Efficient map reduce over ranges of Cassandra data

Hey all,

I know there are several tickets in the pipe that should make it possible
do use secondary indexes to run map reduce jobs that do not have to ingest
the entire dataset such as:

https://issues.apache.org/jira/browse/CASSANDRA-1600

I had ended up creating a sharded secondary index in user space (I just
call it ordered buckets), described here:

http://www.slideshare.net/edwardcapriolo/casbase-presentation/27

Looking at the ordered buckets implementation I realized it is a perfect
candidate for "efficient map reduce" since it is easy to split.

A unit test of that implementation is here:

https://github.com/edwardcapriolo/casbase/blob/master/src/test/java/com/jointhegrid/casbase/hadoop/OrderedBucketInputFormatTest.java

With this you can current do efficient map reduce on cassandra data, while
waiting for other integrated solutions to come along.

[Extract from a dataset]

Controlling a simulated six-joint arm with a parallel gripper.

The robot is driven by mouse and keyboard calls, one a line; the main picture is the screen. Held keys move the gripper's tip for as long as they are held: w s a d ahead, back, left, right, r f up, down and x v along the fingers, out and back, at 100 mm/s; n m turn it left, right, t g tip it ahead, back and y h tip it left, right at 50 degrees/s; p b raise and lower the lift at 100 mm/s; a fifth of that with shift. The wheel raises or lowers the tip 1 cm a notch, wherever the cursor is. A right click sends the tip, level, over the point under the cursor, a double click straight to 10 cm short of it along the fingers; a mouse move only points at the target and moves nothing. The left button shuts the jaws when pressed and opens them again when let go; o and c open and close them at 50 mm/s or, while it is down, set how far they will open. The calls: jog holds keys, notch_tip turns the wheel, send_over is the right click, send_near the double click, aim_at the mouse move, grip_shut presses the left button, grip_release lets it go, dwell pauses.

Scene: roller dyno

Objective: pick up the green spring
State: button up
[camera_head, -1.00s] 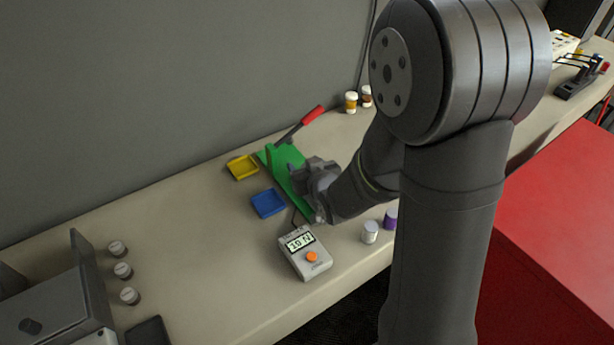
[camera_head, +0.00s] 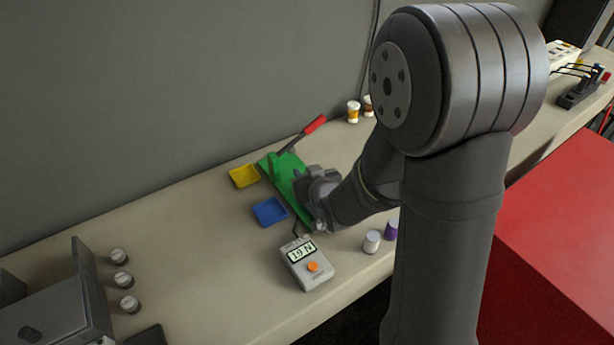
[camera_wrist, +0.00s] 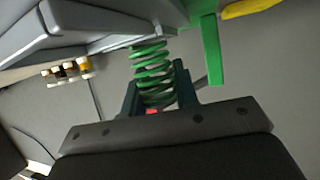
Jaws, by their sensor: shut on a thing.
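The green spring (camera_wrist: 152,70) shows in the wrist view, its coils standing between the two fingers of my gripper (camera_wrist: 158,95). The gripper is shut on the spring's lower coils in that picture. The far end of the spring meets the underside of a grey part. In the head view my gripper (camera_head: 308,187) is over the green press base (camera_head: 281,177), and the spring is hidden there by the gripper and the arm. The press has a lever with a red handle (camera_head: 315,124).
A yellow tray (camera_head: 243,176) and a blue tray (camera_head: 269,211) lie left of the press. A grey meter (camera_head: 308,264) with an orange button stands in front. White (camera_head: 371,241) and purple (camera_head: 391,230) containers are close to my arm.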

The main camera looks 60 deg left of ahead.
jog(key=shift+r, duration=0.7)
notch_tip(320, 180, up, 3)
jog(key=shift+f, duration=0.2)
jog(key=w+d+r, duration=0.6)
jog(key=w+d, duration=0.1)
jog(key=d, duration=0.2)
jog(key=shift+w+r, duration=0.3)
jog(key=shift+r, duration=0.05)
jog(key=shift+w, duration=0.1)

Re: Efficient map reduce over ranges of Cassandra data

Posted by Jeremy Hanna <je...@gmail.com>.
Nice!  Thanks Ed.

On Nov 10, 2011, at 11:20 PM, Edward Capriolo wrote:

> Hey all,
> 
> I know there are several tickets in the pipe that should make it possible do use secondary indexes to run map reduce jobs that do not have to ingest the entire dataset such as:
> 
> https://issues.apache.org/jira/browse/CASSANDRA-1600
> 
> I had ended up creating a sharded secondary index in user space (I just call it ordered buckets), described here:
> 
> http://www.slideshare.net/edwardcapriolo/casbase-presentation/27
> 
> Looking at the ordered buckets implementation I realized it is a perfect candidate for "efficient map reduce" since it is easy to split.
> 
> A unit test of that implementation is here:
> 
> https://github.com/edwardcapriolo/casbase/blob/master/src/test/java/com/jointhegrid/casbase/hadoop/OrderedBucketInputFormatTest.java
> 
> With this you can current do efficient map reduce on cassandra data, while waiting for other integrated solutions to come along.
>